Even if people don’t have a lot of money, they should know the difference between the house red at Applebee's and a great Shiraz. If we can’t have quality, we must at least long for it.
They will sleep in their own room. They will understand that beagles don't like to be crowded, and that sex is for people without social media, or who somehow didn’t do enough of that for decades, thanks, and would just prefer something soothing and murdery on the TV and then some sleep, when the beagle isn’t snoring too loudly to do so.
It is fine if they like sports. Everybody’s got to have a hobby. It is not fine if the other person has to care about sports, too. As long as we’re clear on that.
There will be nobody on this app who sees camping as anything but practicing homelessness for no good reason.
There will be no boaters on this app. The only good reason for having a boat is to dispose of a body, and when you’re not the one with the boat, someone mentioning their love of boating is not a plus. It is sketchy, and builds trust issues.
If you like golf that's totally fine. Some of us like our alone time, so off you go.
Also, if you're 68 and looking for someone, "fit, trim, athletic with a sense of adventure who likes being outdoors," it’s really hard to believe you’re divorced.
People must vote correctly. None of this, “good people on all sides” horseshit. If your arm tends to fling up stiffly at the sight of free will, civil rights, and library books, there’s another app for you out there I’m sure. Hopefully the FBI is watching it.
Mentioning your ex-spouse or mother on this app sends a signal to the developers, which in return sends 20,000 volts back through your phone, solving that problem nicely.
40,000 volts for men referring to women as “sweetie,” “cutie,” and “my lady” through any electronic communication, ever, and in person at any time without sarcasm.
How is this not a thing?
We could name it… I don’t know.
E-tolerable
Nap.com
Given the criteria I do understand there’s no real point in being an anything-sexual, so we won’t list sexual orientation, but there are habits more prevalent in a certain gender that need a warning label, so we will list that.
A friend once complained to me, “You women come with this long list of requirements and needs, and all we guys want to know is that you’re basically pox free. And even that’s not a deal breaker.”
So the app questionnaire for women and non-binary people
will be extremely short:Pox-free for ______
The men are going to have some writing to do.
Maybe we should call it ReclinR.
Yes. That’s setting expectations right where we want them.
Morning Teaistisms
As riddled with self-loathing as I may be, I have never been so self-injurious as to eliminate sugar from my diet. In fact, doing so would be against my own wellbeing, as pointed out by Maslow in his famous hierarchy of needs.
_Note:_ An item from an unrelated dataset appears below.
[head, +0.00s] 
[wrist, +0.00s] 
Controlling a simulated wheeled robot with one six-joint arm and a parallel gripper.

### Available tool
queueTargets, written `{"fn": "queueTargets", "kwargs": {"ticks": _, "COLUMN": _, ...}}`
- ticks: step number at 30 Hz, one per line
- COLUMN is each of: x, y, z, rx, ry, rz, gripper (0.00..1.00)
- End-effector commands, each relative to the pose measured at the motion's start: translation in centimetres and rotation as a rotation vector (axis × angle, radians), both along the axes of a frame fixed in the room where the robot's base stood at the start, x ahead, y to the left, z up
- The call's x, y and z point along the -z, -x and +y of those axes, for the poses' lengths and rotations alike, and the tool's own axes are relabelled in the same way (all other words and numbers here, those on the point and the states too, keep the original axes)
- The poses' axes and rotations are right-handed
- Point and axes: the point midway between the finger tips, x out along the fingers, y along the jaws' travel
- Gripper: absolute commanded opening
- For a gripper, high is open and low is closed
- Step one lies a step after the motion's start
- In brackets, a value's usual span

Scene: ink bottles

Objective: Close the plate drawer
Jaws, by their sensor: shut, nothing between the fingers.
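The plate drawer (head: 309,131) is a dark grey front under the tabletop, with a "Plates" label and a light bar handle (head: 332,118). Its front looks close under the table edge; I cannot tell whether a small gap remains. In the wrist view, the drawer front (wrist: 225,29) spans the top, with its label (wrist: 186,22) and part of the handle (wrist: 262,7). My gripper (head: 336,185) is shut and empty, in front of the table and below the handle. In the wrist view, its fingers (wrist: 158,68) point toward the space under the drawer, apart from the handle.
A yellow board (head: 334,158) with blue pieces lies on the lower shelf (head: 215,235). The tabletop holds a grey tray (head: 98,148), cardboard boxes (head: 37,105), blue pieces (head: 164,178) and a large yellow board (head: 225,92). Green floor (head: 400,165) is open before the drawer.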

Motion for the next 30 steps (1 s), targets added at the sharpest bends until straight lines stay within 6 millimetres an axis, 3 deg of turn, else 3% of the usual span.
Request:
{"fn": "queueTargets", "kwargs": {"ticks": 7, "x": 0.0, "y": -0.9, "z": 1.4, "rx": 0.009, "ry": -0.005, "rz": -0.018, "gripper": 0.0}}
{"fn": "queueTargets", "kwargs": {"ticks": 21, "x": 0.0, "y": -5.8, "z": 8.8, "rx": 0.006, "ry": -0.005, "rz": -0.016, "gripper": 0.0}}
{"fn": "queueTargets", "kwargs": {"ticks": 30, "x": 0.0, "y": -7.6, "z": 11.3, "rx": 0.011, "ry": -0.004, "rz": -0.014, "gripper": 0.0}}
But there are times when less sugar seems reasonable, or less added sugar anyway, or a different kind of sweetness. That’s when toasted brown rice green tea is my friend.
Well, it’s often my friend. It’s got a nutty, subtle flavor with that hint of sweetness, and it’s low-caffeine, so I can drink it all day long. And it’s good for you! According to this website it does everything for you but clean your car.
My search history now includes “how many volts are fatal?”
This will need to be self-selecting, so we’ll have a “When people start talking, do you start listening?” decision-tree question. If they answer, “What?” they have to write.
When I read "I need to find a dating app where people can find other people who like to sit on the other couch, stare at their own laptop, and mind their own damned business.That person will enjoy being interrupted by giggling and/or overly-loud laughter at random articles. They will want to be read parts out loud, but not entire articles." I felt such gratitude for my husband of 50 years who is sitting, working on his laptop in the next room, while I work on mine (we can see each other) who is most likely to interrupt me with a "damn" when the computer malfunctions, but will also read out loud (but not whole article) or let me read out loud as well. And we both giggle when the dog's snores get so loud we can both hear her. He also ticks a good number of the other boxes as well. So don't hate me for being so lucky (smile) but thanks for the list, will remind me not to get irritated with his habit of letting paper and books pile up on the table, which makes dusting difficult.
Sooo, how do we retrofit this?? Is there a break glass in case of emergency kit for those already married?